▶ _OBJECTIVE_
Write out the entries below once more, exactly, with the pictures left out.

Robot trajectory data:
****
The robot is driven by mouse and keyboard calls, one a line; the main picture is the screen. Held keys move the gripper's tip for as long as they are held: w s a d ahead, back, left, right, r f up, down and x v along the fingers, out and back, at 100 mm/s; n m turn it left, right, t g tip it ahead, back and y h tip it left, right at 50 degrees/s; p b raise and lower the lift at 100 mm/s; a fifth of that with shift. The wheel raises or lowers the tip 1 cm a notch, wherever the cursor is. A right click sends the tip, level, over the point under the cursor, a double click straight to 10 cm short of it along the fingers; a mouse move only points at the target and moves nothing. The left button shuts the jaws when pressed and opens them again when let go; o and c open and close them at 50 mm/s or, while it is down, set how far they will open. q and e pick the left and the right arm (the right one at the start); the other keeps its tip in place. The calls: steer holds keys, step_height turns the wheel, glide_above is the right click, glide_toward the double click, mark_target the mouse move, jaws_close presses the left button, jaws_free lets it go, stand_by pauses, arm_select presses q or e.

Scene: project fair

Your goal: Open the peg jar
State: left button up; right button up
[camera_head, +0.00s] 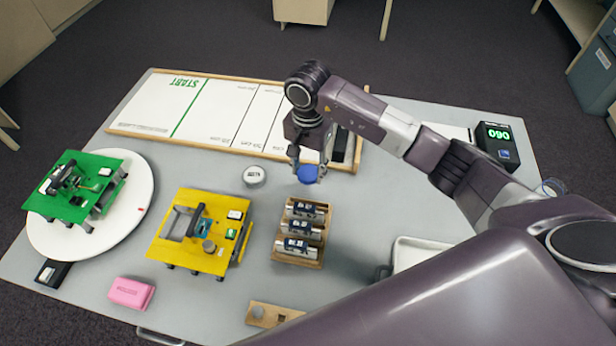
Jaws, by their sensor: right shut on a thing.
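My right gripper (307,168) points down at the table's middle, just above the wooden battery rack. It is shut on a blue, round, lid-like piece (307,174). The fingers partly cover this piece, and I cannot tell whether a jar body is under it. A small round pale container (254,177) with dark lettering stands on the table to the left of the gripper, apart from it. I cannot read its lettering or see inside it. My left gripper is not in view.
A wooden rack (281,250) with several dark-and-silver cylinders stands just below the gripper. A yellow platform (182,257), a green one (75,212) on a white disc (138,193) and a pink block (130,292) lie left. A ruled white track (190,108) runs behind. A lit display (497,140) stands right.

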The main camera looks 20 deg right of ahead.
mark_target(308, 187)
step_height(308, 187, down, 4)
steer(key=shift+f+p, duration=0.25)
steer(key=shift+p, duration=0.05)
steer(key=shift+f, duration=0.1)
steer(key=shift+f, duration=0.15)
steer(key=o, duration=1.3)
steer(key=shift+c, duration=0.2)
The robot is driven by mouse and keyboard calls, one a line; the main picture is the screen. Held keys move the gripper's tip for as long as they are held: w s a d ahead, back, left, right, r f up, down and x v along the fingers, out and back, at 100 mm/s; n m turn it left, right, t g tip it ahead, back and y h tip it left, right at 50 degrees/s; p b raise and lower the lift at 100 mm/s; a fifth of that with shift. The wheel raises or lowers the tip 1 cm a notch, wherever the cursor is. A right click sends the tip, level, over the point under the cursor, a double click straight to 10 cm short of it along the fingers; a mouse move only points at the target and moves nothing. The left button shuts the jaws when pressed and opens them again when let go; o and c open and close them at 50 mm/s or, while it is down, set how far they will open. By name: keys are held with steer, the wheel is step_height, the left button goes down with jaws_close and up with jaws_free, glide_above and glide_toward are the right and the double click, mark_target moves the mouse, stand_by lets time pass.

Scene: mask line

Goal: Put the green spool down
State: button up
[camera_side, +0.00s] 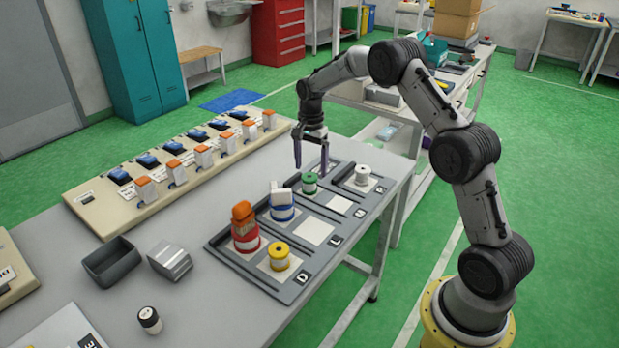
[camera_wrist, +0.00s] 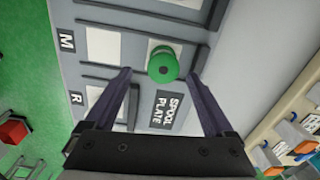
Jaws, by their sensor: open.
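The green spool (camera_side: 310,183) stands upright on a white square in the back row of the grey spool plate (camera_side: 228,257). In the wrist view the green spool (camera_wrist: 163,65) is seen from above, just beyond the fingertips and roughly between their lines. My gripper (camera_side: 311,165) is open and empty, above and slightly behind the spool. Its two fingers (camera_wrist: 158,76) show apart in the wrist view, with the plate's "SPOOL PLATE" label (camera_wrist: 167,112) between them. No finger appears to touch the spool.
A white spool (camera_side: 362,175), blue-and-white spool (camera_side: 282,208), yellow spool (camera_side: 279,256) and red spool (camera_side: 245,240) topped with orange stand on the plate. Two white squares (camera_side: 314,231) are bare. A beige board (camera_side: 120,190) with orange-topped switches lies behind.

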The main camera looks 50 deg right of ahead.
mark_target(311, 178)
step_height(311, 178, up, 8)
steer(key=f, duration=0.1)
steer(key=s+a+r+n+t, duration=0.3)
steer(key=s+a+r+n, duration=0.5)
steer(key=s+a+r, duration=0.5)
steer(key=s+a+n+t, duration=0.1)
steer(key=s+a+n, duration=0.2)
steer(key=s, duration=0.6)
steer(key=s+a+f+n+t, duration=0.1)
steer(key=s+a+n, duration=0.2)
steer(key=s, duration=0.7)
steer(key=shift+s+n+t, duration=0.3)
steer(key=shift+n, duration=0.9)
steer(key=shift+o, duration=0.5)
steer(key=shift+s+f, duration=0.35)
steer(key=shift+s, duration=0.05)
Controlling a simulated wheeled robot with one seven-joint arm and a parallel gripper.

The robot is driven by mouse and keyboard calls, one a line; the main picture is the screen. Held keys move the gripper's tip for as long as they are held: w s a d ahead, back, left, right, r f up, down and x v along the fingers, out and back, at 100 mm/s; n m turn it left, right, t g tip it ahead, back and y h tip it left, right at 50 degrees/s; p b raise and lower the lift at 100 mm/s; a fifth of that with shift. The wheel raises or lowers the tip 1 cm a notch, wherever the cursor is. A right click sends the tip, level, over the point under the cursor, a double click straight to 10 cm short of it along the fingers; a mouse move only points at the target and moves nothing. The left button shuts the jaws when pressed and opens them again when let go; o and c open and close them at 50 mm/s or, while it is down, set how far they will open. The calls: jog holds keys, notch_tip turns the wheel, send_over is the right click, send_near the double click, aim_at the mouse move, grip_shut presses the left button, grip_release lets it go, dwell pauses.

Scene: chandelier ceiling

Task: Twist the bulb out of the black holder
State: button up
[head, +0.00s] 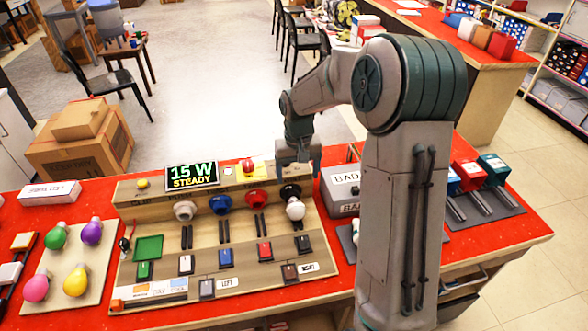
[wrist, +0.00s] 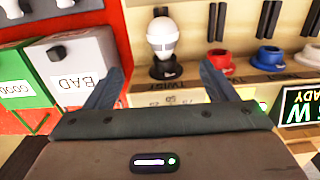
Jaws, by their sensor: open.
****
▶ _SOLVED PROBLEM_
The robot is driven by mouse and keyboard calls, one a line; the main picture is the screen. Held keys move the gripper's tip for as long as they are held: w s a d ahead, back, left, right, r f up, down and x v along the fingers, out and back, at 100 mm/s; n m turn it left, right, t g tip it ahead, back and y h tip it left, right at 50 degrees/s; p b raise and lower the lift at 100 mm/s; a fifth of that with shift. The wheel raises or lowers the tip 1 cm a notch, wherever the cursor is. A right click sends the tip, level, over the point under the cursor, a double click straight to 10 cm short of it along the fingers; a mouse move only points at the target and moves nothing. The left button shuts the jaws when pressed and opens them again when let go; o and c open and close them at 50 mm/s or, while it is down, set how far they will open. q and e pick the left and the right arm (the right one at the start); the other keeps its tip in place. The calls: steer holds keys, step_height turns the wheel, glide_above is the right click, glide_toward the double click, mark_target the mouse move, jaws_close presses the left button, jaws_free lets it go, stand_by pauses, arm_select presses q or e.

Scene: project fair

Your goal: Open the peg jar
State: left button up; right button up
[camera_head, +0.00s] 
Jaws, by their sensor: right shut on a thing.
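My right gripper (307,168) points down at the table's middle, just above the wooden battery rack. It is shut on a blue, round, lid-like piece (307,174). The fingers partly cover this piece, and I cannot tell whether a jar body is under it. A small round pale container (254,177) with dark lettering stands on the table to the left of the gripper, apart from it. I cannot read its lettering or see inside it. My left gripper is not in view.
A wooden rack (281,250) with several dark-and-silver cylinders stands just below the gripper. A yellow platform (182,257), a green one (75,212) on a white disc (138,193) and a pink block (130,292) lie left. A ruled white track (190,108) runs behind. A lit display (497,140) stands right.

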The main camera looks 20 deg right of ahead.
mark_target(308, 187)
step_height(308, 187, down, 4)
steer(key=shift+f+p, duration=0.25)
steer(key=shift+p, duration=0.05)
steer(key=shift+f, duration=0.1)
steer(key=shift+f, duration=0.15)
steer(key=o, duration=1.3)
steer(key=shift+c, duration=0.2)
The robot is driven by mouse and keyboard calls, one a line; the main picture is the screen. Held keys move the gripper's tip for as long as they are held: w s a d ahead, back, left, right, r f up, down and x v along the fingers, out and back, at 100 mm/s; n m turn it left, right, t g tip it ahead, back and y h tip it left, right at 50 degrees/s; p b raise and lower the lift at 100 mm/s; a fifth of that with shift. The wheel raises or lowers the tip 1 cm a notch, wherever the cursor is. A right click sends the tip, level, over the point under the cursor, a double click straight to 10 cm short of it along the fingers; a mouse move only points at the target and moves nothing. The left button shuts the jaws when pressed and opens them again when let go; o and c open and close them at 50 mm/s or, while it is down, set how far they will open. By name: keys are held with steer, the wheel is step_height, the left button goes down with jaws_close and up with jaws_free, glide_above and glide_toward are the right and the double click, mark_target moves the mouse, stand_by lets time pass.

Scene: mask line

Goal: Put the green spool down
State: button up
[camera_side, +0.00s] 
[camera_wrist, +0.00s] 
Jaws, by their sensor: open.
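The green spool (camera_side: 310,183) stands upright on a white square in the back row of the grey spool plate (camera_side: 228,257). In the wrist view the green spool (camera_wrist: 163,65) is seen from above, just beyond the fingertips and roughly between their lines. My gripper (camera_side: 311,165) is open and empty, above and slightly behind the spool. Its two fingers (camera_wrist: 158,76) show apart in the wrist view, with the plate's "SPOOL PLATE" label (camera_wrist: 167,112) between them. No finger appears to touch the spool.
A white spool (camera_side: 362,175), blue-and-white spool (camera_side: 282,208), yellow spool (camera_side: 279,256) and red spool (camera_side: 245,240) topped with orange stand on the plate. Two white squares (camera_side: 314,231) are bare. A beige board (camera_side: 120,190) with orange-topped switches lies behind.

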The main camera looks 50 deg right of ahead.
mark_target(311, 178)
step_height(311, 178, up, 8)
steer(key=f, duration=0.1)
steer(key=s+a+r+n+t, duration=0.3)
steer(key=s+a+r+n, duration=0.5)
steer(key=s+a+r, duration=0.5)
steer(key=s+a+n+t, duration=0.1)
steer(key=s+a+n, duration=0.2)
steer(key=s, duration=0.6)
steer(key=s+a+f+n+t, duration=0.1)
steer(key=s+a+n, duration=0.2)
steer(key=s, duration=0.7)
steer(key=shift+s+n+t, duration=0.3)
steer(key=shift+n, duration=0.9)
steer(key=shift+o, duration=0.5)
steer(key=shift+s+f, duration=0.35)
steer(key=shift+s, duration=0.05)
Controlling a simulated wheeled robot with one seven-joint arm and a parallel gripper.

The robot is driven by mouse and keyboard calls, one a line; the main picture is the screen. Held keys move the gripper's tip for as long as they are held: w s a d ahead, back, left, right, r f up, down and x v along the fingers, out and back, at 100 mm/s; n m turn it left, right, t g tip it ahead, back and y h tip it left, right at 50 degrees/s; p b raise and lower the lift at 100 mm/s; a fifth of that with shift. The wheel raises or lowers the tip 1 cm a notch, wherever the cursor is. A right click sends the tip, level, over the point under the cursor, a double click straight to 10 cm short of it along the fingers; a mouse move only points at the target and moves nothing. The left button shuts the jaws when pressed and opens them again when let go; o and c open and close them at 50 mm/s or, while it is down, set how far they will open. The calls: jog holds keys, notch_tip turns the wheel, send_over is the right click, send_near the double click, aim_at the mouse move, grip_shut presses the left button, grip_release lets it go, dwell pauses.

Scene: chandelier ceiling

Task: Twist the bulb out of the black holder
State: button up
[head, +0.00s] 
[wrist, +0.00s] 
Jaws, by their sensor: open.

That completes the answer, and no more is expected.